Results

Thank you for participating in the Alabama Take20 Teaching and Learning Conditions Survey. These 20 minutes of your time placed your experiences and perceptions at the center of school, district and state efforts to improve Alabama education. Almost 30,000 Alabama educators (47 percent of all educators from across the state) participated in the Take20 Alabama Teaching and Learning Conditions Survey. This includes responses from 24,530 teachers, 702 principals, 562 assistant principals, and 2,393 other education professionals. Data is now available for 959 schools and 89 districts. These unique results provide critical information for making local and state level decisions to improve Alabama schools.

Data are released only at the school level if a minimum of 40 percent of the school faculty and at least five educators responded to the survey. School reports are available to educators in the building with a pass code provided previously by district and school leadership.

School Results and resources are now available to schools with sufficient response rate.

Click here for results from the principal-specific questions about school leader support.

Beyond these local data results, an initial analysis of statewide trends is also available.

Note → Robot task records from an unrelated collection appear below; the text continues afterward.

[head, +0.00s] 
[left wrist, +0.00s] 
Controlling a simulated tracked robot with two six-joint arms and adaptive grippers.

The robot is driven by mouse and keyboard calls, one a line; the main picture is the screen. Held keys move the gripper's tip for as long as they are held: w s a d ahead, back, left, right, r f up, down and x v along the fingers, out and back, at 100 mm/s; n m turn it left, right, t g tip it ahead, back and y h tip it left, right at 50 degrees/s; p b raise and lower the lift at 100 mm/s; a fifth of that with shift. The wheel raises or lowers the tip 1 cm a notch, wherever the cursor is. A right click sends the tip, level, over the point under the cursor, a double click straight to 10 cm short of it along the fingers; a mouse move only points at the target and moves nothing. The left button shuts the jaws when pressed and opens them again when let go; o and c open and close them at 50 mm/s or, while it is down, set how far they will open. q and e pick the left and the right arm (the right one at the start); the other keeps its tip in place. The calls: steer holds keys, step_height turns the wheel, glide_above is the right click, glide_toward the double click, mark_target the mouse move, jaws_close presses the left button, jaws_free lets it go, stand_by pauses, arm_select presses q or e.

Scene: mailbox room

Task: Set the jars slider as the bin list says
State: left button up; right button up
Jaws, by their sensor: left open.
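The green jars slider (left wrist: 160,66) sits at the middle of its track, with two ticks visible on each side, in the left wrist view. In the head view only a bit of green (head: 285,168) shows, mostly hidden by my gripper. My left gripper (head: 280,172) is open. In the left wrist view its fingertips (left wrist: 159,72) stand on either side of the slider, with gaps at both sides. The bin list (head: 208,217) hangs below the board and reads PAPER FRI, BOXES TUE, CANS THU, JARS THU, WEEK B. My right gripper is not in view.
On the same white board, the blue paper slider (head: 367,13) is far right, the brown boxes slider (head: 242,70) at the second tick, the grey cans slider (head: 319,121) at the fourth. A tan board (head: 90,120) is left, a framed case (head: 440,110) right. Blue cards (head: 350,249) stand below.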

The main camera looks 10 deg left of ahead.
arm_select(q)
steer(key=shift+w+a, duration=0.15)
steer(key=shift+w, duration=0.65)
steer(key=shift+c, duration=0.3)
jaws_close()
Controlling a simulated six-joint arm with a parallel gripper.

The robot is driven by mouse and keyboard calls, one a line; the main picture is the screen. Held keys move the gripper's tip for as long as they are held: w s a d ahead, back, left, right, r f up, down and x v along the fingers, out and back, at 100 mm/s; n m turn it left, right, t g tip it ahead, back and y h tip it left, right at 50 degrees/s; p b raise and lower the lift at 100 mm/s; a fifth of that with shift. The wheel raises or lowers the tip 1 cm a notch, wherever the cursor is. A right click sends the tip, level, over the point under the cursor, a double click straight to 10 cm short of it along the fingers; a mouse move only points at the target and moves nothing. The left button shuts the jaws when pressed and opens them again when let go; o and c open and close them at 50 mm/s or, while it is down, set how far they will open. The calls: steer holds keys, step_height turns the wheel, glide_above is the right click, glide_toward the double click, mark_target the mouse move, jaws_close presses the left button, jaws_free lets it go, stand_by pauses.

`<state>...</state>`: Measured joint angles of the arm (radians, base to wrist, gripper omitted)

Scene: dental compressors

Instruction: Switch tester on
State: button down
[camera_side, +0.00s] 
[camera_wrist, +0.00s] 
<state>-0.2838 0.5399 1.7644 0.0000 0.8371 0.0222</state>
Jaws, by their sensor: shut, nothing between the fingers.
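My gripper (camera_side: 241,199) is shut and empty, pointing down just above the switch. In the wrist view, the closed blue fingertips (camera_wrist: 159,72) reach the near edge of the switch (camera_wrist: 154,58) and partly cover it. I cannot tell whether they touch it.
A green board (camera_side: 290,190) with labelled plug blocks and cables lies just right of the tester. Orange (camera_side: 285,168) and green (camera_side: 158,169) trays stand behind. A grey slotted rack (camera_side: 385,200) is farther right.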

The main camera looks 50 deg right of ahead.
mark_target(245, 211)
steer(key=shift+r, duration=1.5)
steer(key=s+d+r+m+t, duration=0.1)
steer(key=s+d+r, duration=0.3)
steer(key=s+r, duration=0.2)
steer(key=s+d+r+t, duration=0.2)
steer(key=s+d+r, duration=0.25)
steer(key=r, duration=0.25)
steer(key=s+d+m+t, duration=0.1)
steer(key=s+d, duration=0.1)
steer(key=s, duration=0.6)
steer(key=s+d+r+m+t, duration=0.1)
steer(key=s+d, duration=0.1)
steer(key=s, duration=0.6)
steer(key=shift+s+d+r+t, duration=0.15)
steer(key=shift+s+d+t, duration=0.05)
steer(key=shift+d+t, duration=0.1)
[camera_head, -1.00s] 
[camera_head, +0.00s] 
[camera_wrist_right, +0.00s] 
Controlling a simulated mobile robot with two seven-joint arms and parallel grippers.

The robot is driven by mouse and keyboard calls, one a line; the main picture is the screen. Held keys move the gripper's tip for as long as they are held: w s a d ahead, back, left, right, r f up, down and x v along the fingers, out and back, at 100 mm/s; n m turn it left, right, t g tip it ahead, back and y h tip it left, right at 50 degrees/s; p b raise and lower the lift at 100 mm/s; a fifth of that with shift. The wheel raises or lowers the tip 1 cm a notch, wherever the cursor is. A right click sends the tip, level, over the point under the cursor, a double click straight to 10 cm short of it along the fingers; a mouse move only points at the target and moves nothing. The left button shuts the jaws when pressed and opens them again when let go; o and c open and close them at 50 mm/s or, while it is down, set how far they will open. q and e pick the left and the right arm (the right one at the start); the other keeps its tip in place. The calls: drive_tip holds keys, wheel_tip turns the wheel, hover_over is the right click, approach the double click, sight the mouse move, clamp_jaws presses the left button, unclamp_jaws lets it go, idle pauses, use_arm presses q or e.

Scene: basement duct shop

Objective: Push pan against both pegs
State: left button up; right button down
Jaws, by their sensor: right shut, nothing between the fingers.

On the whole, Alabama educators were highly positive about their teaching and learning conditions. While more analyses remain, the initial examination of the survey data suggests that Alabama has a solid foundation of committed educators and comprehensive, sustained efforts to improve teaching and learning conditions will ensure that the state's educators are able to help every child in Alabama learn.

Using the Data

The success of the Take 20 Alabama Teaching and Learning Conditions initiative depends on the extent to which school communities can use the resulting data to inform real school improvement processes. Toward that end, The New Teacher Center has created a resources page to help schools and communities engage in ongoing and meaningful conversations about strategies with the potential to improve teaching and learning conditions.

Partners

A host of stakeholder groups representing teachers, principals, superintendents, school boards, community and business (listed on left side of this page), worked collectively with the New Teacher Center at the University of California at Santa Cruz (NTC) to conduct the survey. NTC is a nonpartisan group with a mission to support the development of an effective, dedicated and inspired teaching force. NTC also has vast experience conducting similar surveys across the country.